WORK INSTRUCTIONS: Images should be left out, and everything else in the listing reproduced exactly.
::::::::::
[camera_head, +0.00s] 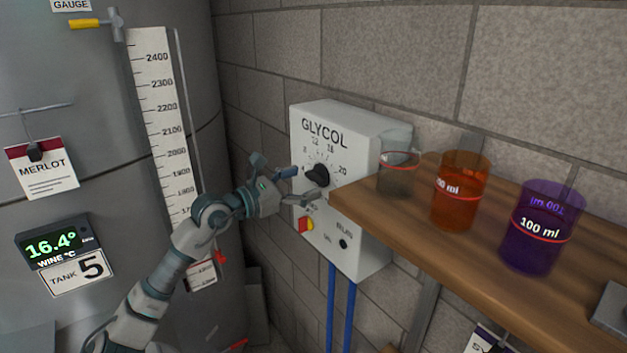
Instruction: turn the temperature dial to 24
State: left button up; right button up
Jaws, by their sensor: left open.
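The temperature dial is a black knob (317,176) on the front of a white box (340,229) marked GLYCOL, fixed to the wall. Its printed scale shows 8, 12, 16 and 20; the mark for 24 cannot be made out. The knob's exact setting is too small to read. My left gripper (308,184) is open in front of the dial, one finger at the knob's upper left and the other below it. I cannot tell whether either finger touches the knob. My right gripper is not in view.
A wooden shelf (388,222) juts out right of the box, holding a clear beaker (397,178), an orange beaker (461,190) and a purple beaker (541,227). A steel tank (90,120) with a level scale stands left. Its display (51,243) reads 16.4°. Blue pipes (340,312) run below the box.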

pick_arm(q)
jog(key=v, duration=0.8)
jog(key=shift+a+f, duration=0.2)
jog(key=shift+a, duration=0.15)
::::::::::
WRITTEN REPLY:
[camera_head, +0.00s] 
Instruction: turn the temperature dial to 24
State: left button up; right button up
Jaws, by their sensor: left open.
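The temperature dial is a black knob (317,176) on the front of a white box (340,229) marked GLYCOL, fixed to the wall. Its printed scale shows 8, 12, 16 and 20; the mark for 24 cannot be made out. The knob's exact setting is too small to read. My left gripper (308,184) is open in front of the dial, one finger at the knob's upper left and the other below it. I cannot tell whether either finger touches the knob. My right gripper is not in view.
A wooden shelf (388,222) juts out right of the box, holding a clear beaker (397,178), an orange beaker (461,190) and a purple beaker (541,227). A steel tank (90,120) with a level scale stands left. Its display (51,243) reads 16.4°. Blue pipes (340,312) run below the box.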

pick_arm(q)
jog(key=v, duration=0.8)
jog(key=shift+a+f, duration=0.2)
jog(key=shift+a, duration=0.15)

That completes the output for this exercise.